PDF Conversion

How to Convert Excel to PDF Free (Keep Your Tables Tidy)

P By the PDFNest Team· Updated June 25, 2026·6 min read

Sharing a spreadsheet as an .xlsx invites trouble: columns wrap differently on someone else's screen, formulas can break, and the recipient might not have Excel. Saving it as a PDF locks the layout so everyone sees the same tidy table.
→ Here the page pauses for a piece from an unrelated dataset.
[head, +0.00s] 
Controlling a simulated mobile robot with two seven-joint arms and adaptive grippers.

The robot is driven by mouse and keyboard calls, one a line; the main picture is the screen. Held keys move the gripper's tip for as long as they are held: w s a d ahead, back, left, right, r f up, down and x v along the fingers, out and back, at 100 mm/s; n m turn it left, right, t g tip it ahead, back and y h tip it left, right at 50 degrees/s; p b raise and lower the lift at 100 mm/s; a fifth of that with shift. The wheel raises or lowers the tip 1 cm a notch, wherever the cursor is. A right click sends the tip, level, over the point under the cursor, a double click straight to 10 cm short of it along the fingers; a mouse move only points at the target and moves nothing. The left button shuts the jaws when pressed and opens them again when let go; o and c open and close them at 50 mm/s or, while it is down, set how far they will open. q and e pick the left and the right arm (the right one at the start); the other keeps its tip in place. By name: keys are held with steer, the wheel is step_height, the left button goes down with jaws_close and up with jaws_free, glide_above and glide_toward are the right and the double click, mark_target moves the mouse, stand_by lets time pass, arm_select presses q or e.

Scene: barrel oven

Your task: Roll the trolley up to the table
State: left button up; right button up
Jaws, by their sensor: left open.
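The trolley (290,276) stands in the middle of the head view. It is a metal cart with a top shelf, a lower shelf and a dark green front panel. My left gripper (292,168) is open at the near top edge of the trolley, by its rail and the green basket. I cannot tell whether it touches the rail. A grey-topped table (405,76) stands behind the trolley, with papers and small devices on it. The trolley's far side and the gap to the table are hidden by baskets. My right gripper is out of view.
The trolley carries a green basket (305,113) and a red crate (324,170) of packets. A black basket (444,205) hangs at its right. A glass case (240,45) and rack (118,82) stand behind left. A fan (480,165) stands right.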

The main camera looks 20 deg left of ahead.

The catch is wide spreadsheets that spill off the page — so here's how to convert Excel to PDF for free and keep your tables readable, without uploading the file.

In this guide
  1. The quickest way (in your browser)
  2. Stop your table getting cut off
  3. Convert Excel to PDF inside Excel
  4. CSV files work too
  5. What gets converted
  6. FAQ

1. The quickest way — convert Excel to PDF in your browser

No Microsoft Office and nothing to install:

  1. Open the Excel to PDF tool.
  2. Drop your .xlsx, .xls or .csv file into the box.
  3. Pick landscape (best for wide tables) or portrait.
  4. Click Convert to PDF, then choose “Save as PDF” in the dialog.
With PDFNest the spreadsheet is processed in your browser — it's never uploaded, so sensitive financial data, invoices or contact lists stay on your device.

Convert your spreadsheet to PDF nowFree, in your browser — every sheet, no upload, no watermark.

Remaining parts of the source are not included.